PROBLEM REQUIREMENTS »
Identify each line in the records below that contains the word "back", and copy it.

**** RECORD EXCERPTS

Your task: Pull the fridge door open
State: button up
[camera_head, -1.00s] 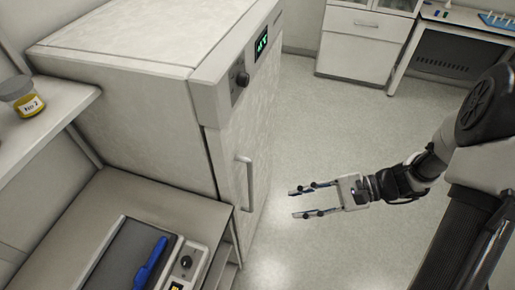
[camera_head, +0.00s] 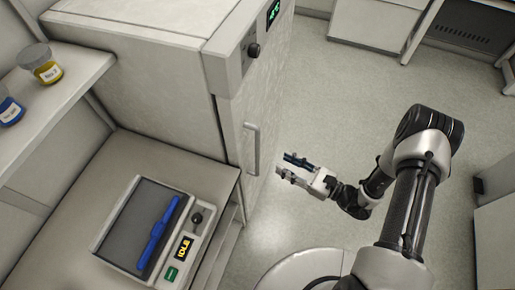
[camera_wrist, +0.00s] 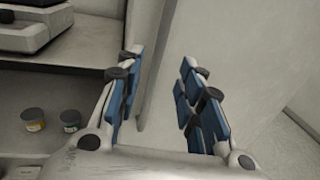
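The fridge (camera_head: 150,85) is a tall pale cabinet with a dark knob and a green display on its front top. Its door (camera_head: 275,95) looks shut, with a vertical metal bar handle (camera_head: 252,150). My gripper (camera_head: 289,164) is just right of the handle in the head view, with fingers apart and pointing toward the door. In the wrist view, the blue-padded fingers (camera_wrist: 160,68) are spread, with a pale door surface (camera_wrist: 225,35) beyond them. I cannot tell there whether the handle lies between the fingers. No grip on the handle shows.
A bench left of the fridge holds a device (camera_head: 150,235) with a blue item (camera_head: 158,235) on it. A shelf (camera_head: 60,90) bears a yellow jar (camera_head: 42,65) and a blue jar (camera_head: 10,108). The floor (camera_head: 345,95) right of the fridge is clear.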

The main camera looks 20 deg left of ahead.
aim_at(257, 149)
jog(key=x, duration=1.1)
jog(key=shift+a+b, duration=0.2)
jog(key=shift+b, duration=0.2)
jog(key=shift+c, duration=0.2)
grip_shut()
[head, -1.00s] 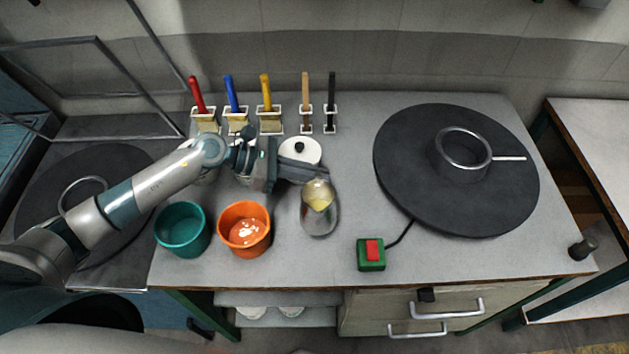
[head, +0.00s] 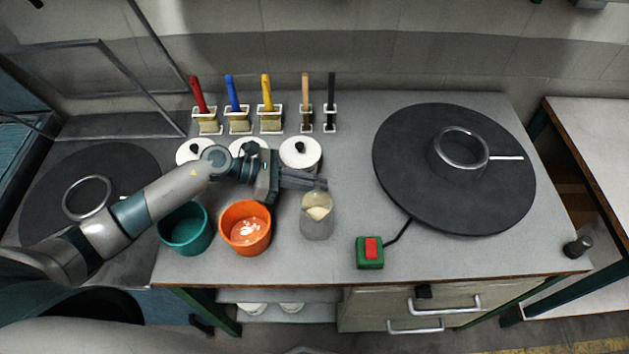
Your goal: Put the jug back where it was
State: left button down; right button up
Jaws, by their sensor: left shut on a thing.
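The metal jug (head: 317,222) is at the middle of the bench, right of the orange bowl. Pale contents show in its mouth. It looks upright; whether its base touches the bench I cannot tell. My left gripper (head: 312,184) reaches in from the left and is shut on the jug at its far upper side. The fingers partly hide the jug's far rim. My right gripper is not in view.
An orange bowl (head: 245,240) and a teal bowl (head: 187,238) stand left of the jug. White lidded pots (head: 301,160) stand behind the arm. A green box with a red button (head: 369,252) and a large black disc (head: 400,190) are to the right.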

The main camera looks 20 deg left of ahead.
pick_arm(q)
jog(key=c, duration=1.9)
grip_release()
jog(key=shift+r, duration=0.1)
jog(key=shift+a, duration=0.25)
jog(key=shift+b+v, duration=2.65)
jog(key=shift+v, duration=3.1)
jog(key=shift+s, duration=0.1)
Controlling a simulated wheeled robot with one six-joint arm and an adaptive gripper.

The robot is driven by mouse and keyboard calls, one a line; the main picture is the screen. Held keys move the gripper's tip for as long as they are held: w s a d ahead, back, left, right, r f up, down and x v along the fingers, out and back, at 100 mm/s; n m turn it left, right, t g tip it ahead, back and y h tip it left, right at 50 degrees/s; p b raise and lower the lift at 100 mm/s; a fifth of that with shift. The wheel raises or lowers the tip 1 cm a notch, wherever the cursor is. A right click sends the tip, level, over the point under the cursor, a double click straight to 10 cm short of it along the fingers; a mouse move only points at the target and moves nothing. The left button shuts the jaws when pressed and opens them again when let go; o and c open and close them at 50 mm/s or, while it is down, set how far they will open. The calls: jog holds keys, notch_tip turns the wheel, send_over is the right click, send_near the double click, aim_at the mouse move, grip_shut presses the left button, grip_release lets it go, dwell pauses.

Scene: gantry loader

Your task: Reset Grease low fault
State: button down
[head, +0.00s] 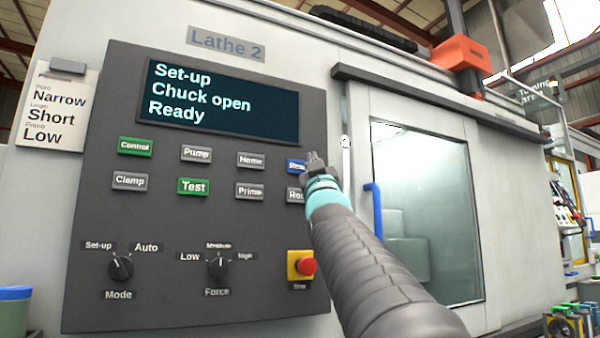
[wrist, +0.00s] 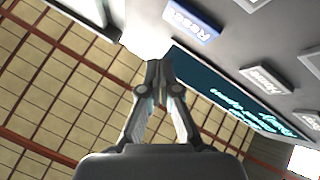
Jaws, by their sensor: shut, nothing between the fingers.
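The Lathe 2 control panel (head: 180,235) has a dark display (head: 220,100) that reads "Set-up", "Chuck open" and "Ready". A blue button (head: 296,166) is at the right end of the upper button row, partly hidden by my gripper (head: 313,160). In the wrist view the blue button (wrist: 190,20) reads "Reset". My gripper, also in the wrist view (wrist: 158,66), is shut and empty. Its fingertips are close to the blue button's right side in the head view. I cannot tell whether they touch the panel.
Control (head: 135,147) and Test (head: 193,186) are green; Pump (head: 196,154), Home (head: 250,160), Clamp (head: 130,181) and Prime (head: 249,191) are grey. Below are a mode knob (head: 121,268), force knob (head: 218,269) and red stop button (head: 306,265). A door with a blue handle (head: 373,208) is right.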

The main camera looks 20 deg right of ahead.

********

WRITTEN REPLY »
Your goal: Put the jug back where it was
The robot is driven by mouse and keyboard calls, one a line; the main picture is the screen. Held keys move the gripper's tip for as long as they are held: w s a d ahead, back, left, right, r f up, down and x v along the fingers, out and back, at 100 mm/s; n m turn it left, right, t g tip it ahead, back and y h tip it left, right at 50 degrees/s; p b raise and lower the lift at 100 mm/s; a fifth of that with shift. The wheel raises or lowers the tip 1 cm a notch, wherever the cursor is. A right click sends the tip, level, over the point under the cursor, a double click straight to 10 cm short of it along the fingers; a mouse move only points at the target and moves nothing. The left button shuts the jaws when pressed and opens them again when let go; o and c open and close them at 50 mm/s or, while it is down, set how far they will open. The calls: jog holds keys, notch_tip turns the wheel, send_over is the right click, send_near the double click, aim_at the mouse move, grip_shut presses the left button, grip_release lets it go, dwell pauses.

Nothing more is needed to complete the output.